Sobre los estudiantes muertos en el Tec, en la capital nuevoleonesa, lo dicho y lo mostrado por el vocero de la PGR no esclarecen lo ocurrido ese 19 de marzo, y hasta ofrecen a la opinión pública factores de confusión y desinformación, como es señalar que la delincuencia organizada usa el calibre .223, como si tuviera uno reglamentario, cuando según la propia información oficial los grupos criminales cuentan con varios tipos de fusiles de asalto y de armas cortas de distintos calibres.

Las presentaciones referidas son ejemplos de un irritante estilo de escamotear la verdad y de enturbiar los hechos hasta el punto que resulte imposible esclarecerla, en especial en los episodios de violencia en los que se han visto involucrados efectivos de las fuerzas armadas. Así ha ocurrido a lo largo de la actual administración, desde la muerte de la anciana indígena Ernestina Ascención Rosario, en febrero de 2007, de quien hasta la fecha no se sabe a ciencia cierta si murió a consecuencia de una gastritis crónica no atendida, como aseguró el titular del Ejecutivo federal, de una anemia aguda, como lo aseveró posteriormente la Comisión Nacional de Derechos Humanos, de parasitosis, como acabó concluyendo la procuraduría veracruzana, o bien a consecuencia de lesiones causadas en una violación tumultuaria por efectivos del Ejército, como señalaron los familiares de la fallecida, agresión que, perpetrada por soldados o no, fue corroborada en la primera autopsia al cadáver.

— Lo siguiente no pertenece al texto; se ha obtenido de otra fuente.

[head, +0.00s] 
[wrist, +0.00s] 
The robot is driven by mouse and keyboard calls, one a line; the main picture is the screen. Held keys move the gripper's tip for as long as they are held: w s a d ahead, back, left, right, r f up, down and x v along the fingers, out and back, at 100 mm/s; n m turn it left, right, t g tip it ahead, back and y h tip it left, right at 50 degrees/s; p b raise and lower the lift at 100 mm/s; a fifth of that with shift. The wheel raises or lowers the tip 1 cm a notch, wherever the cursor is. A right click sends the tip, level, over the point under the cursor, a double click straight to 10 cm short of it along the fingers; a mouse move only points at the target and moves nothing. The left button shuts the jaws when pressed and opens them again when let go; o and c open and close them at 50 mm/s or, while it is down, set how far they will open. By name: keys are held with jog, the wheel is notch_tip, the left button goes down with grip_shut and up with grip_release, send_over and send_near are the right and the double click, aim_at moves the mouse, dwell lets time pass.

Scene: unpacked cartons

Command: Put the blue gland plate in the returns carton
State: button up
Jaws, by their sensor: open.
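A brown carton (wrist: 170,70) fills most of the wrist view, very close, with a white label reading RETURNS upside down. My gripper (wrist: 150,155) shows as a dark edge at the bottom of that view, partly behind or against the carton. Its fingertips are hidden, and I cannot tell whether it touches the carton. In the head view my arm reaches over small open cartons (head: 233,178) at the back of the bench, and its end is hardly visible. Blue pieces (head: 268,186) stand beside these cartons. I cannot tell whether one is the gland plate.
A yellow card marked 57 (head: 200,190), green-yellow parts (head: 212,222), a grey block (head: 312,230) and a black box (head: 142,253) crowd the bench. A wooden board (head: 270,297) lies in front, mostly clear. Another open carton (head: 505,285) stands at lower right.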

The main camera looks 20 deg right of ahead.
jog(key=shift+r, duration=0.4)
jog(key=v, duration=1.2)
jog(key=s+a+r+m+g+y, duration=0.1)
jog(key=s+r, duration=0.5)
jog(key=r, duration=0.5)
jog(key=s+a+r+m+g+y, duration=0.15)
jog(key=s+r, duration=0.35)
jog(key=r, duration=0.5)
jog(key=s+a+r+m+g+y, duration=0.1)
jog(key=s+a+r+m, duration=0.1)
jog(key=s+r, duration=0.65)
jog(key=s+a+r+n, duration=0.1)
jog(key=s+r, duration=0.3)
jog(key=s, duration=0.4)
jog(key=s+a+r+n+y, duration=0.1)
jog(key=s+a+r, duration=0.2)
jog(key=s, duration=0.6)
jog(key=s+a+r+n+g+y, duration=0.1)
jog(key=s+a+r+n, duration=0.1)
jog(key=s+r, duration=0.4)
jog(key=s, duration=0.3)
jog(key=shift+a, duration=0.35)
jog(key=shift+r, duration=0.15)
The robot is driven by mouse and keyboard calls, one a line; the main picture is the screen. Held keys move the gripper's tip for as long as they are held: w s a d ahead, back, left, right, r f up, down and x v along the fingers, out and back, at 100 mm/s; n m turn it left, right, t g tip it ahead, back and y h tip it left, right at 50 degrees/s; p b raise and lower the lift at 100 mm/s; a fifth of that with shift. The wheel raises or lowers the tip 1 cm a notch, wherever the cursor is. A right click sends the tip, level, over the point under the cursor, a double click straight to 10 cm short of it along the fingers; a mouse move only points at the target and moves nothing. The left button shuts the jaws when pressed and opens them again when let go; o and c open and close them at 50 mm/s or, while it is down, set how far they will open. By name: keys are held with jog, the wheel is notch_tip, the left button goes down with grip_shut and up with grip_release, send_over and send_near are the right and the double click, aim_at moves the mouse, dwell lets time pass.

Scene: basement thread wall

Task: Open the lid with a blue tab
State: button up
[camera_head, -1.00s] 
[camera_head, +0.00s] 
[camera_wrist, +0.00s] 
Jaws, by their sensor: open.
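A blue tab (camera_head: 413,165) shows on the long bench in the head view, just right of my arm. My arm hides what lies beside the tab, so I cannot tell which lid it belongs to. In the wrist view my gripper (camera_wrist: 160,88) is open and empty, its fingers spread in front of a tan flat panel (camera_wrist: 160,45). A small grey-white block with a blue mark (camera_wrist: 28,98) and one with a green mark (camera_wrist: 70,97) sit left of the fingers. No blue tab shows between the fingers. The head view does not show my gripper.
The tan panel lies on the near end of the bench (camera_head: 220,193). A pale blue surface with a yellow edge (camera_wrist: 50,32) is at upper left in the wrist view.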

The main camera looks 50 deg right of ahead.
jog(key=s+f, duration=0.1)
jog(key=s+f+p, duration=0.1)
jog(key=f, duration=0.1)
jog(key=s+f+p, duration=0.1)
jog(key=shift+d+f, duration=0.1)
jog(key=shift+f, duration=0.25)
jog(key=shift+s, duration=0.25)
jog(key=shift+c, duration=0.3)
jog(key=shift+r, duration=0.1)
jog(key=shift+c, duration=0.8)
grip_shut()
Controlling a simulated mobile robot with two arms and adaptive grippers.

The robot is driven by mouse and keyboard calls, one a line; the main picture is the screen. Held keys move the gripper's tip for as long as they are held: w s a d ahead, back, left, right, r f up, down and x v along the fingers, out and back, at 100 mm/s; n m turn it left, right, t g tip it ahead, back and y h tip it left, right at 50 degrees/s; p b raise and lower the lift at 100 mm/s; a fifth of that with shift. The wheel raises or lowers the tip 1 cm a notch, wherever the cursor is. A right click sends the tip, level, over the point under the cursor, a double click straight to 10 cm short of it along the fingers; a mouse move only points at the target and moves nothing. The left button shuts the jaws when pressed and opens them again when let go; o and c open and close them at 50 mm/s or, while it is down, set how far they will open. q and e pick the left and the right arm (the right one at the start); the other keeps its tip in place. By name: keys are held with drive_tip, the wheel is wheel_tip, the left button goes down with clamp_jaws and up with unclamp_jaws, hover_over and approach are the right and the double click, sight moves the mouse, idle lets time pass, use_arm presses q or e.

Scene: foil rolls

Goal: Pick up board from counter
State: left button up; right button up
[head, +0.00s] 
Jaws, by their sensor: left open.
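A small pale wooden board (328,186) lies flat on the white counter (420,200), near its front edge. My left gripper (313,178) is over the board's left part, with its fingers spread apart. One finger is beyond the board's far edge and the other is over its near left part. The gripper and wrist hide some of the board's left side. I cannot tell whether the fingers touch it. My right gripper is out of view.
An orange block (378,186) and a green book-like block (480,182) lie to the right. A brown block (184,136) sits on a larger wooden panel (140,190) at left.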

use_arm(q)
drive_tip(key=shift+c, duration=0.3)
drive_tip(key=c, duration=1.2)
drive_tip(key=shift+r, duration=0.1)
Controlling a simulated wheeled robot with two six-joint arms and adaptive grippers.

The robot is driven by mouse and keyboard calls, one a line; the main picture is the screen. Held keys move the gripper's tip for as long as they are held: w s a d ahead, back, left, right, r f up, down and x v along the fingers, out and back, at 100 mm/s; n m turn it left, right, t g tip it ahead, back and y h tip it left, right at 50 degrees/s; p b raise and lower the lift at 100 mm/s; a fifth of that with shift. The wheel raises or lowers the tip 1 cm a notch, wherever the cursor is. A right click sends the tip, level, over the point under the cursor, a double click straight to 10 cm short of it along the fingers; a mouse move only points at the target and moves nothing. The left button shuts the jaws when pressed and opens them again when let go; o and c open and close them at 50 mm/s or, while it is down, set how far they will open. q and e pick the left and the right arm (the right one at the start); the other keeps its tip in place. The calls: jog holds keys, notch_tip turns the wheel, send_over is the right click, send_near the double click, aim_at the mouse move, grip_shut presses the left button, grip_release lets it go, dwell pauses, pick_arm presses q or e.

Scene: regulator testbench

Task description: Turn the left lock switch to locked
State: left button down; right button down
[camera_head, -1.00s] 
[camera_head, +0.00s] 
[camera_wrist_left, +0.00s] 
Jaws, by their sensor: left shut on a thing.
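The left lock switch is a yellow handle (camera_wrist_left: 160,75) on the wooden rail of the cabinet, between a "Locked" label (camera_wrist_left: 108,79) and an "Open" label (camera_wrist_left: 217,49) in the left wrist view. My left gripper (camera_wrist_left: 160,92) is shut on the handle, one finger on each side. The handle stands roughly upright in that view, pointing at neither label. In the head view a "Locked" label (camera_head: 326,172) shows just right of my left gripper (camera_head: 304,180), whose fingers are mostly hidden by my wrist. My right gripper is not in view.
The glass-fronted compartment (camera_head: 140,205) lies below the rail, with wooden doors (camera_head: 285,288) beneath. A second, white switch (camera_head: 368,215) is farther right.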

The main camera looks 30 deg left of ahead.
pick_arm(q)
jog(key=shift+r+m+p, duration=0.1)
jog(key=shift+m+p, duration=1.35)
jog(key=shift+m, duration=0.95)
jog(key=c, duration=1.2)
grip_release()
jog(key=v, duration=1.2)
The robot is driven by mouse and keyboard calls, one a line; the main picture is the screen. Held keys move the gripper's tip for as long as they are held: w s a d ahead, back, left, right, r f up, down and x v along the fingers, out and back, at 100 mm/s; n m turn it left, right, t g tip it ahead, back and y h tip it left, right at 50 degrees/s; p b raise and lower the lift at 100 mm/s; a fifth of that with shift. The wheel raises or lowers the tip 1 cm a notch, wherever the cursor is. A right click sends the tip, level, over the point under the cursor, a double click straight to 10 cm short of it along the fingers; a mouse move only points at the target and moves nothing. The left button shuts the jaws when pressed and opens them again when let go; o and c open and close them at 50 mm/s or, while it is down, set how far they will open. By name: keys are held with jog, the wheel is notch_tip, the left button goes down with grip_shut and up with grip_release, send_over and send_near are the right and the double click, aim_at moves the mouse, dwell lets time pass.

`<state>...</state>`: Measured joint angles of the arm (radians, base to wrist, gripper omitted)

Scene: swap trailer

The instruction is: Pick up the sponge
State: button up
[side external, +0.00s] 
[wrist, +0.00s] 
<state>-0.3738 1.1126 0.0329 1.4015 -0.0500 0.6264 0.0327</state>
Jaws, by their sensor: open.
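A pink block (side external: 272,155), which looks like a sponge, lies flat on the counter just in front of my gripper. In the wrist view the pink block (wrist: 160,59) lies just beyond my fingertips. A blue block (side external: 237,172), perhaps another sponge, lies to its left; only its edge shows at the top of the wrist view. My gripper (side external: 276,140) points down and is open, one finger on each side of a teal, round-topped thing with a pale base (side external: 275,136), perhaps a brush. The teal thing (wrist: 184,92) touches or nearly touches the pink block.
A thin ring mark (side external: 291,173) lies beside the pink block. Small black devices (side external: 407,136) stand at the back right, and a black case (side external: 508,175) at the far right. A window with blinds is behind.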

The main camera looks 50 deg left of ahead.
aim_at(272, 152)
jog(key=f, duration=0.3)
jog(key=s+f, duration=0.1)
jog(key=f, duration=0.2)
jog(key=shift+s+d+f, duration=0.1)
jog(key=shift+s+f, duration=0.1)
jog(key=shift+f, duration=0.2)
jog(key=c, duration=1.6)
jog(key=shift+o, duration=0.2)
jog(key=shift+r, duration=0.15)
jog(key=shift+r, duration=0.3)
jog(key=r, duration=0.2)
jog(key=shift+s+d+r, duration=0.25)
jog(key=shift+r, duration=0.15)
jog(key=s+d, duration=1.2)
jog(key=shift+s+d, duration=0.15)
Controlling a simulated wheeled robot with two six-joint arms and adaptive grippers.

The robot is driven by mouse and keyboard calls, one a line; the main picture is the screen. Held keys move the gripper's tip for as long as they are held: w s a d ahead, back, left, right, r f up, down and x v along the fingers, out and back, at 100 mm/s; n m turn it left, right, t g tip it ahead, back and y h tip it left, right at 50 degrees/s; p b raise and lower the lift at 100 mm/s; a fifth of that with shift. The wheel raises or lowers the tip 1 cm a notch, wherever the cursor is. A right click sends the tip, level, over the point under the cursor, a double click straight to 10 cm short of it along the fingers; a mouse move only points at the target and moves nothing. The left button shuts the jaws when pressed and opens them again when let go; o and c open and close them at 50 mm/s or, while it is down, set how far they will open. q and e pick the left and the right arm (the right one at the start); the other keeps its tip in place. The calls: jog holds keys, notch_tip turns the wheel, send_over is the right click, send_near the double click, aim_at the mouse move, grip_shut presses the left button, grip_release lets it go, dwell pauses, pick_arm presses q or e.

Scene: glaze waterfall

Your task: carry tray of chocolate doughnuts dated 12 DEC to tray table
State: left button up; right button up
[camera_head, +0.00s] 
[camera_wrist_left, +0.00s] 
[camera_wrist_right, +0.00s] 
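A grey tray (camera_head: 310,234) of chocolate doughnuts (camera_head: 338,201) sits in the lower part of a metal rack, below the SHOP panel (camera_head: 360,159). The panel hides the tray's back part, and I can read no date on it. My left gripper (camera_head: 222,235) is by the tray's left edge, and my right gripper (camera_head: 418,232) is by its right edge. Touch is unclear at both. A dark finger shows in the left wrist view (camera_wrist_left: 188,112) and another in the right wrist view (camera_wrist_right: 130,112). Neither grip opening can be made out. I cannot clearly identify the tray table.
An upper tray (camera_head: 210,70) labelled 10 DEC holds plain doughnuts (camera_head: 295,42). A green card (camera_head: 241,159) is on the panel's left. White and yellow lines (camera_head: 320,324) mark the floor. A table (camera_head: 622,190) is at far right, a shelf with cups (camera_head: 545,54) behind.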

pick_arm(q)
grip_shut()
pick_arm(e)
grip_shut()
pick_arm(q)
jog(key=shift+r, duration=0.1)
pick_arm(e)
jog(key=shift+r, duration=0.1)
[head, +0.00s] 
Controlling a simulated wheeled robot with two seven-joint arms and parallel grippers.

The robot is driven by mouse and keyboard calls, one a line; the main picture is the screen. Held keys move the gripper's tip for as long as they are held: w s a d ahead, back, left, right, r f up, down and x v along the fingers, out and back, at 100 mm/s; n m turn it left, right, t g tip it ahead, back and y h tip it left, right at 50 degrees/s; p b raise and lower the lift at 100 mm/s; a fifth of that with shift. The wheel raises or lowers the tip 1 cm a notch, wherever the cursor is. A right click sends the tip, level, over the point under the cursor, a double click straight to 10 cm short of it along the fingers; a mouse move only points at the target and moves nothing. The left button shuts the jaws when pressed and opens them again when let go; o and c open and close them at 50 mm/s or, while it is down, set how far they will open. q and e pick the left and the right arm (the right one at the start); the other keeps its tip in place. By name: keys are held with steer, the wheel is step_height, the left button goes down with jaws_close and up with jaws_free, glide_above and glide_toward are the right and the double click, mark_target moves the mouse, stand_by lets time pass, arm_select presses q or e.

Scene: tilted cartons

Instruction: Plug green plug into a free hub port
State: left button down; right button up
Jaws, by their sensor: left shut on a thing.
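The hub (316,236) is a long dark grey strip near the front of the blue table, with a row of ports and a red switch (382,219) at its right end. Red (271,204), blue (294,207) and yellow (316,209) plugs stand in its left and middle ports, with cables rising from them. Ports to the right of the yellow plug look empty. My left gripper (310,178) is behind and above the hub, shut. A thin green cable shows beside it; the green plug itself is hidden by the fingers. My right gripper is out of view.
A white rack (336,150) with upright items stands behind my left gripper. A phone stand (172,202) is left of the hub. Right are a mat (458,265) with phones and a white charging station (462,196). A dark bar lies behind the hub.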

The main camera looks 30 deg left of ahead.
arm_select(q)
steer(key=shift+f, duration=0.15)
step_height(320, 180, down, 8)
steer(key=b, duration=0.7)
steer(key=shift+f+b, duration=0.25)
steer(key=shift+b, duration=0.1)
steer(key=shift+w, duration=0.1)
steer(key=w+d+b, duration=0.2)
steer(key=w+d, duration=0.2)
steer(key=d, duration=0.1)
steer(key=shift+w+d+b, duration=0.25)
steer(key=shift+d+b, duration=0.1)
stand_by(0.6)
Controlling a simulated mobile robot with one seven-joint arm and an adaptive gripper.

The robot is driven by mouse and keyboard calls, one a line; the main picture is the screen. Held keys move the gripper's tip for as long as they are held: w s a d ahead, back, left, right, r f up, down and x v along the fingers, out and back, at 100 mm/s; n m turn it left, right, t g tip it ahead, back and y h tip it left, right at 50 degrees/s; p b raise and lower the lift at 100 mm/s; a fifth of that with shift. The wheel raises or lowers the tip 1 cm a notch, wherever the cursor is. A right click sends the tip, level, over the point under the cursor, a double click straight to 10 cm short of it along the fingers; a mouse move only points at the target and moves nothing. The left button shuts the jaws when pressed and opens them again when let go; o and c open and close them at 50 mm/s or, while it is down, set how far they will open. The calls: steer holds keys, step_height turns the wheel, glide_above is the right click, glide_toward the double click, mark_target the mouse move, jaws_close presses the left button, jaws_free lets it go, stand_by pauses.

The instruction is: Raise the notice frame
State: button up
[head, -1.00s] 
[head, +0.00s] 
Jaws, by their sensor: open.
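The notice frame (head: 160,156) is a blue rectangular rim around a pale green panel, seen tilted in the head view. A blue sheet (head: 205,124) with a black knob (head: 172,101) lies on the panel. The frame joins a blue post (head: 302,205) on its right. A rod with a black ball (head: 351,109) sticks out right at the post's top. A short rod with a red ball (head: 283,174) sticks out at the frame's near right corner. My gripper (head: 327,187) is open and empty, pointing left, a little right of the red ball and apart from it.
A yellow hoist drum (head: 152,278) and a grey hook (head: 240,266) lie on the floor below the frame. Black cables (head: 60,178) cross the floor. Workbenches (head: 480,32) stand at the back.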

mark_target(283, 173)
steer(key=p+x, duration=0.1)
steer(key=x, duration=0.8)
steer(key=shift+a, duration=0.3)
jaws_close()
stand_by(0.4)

Las autoridades de todos los niveles piden a la sociedad que les crea pero, por otro lado, minan su propia credibilidad con alegatos autoexculpatorios tan insostenibles como los presentados el pasado fin de semana por la PGJM y la PGR. De esa forma se alienta la impunidad, se acrecienta la confusión y la zozobra sociales, se ahonda el desprestigio de las instituciones y se niega la justicia a los inocentes caídos en el contexto de una estrategia de seguridad pública a todas luces equivocada y fallida.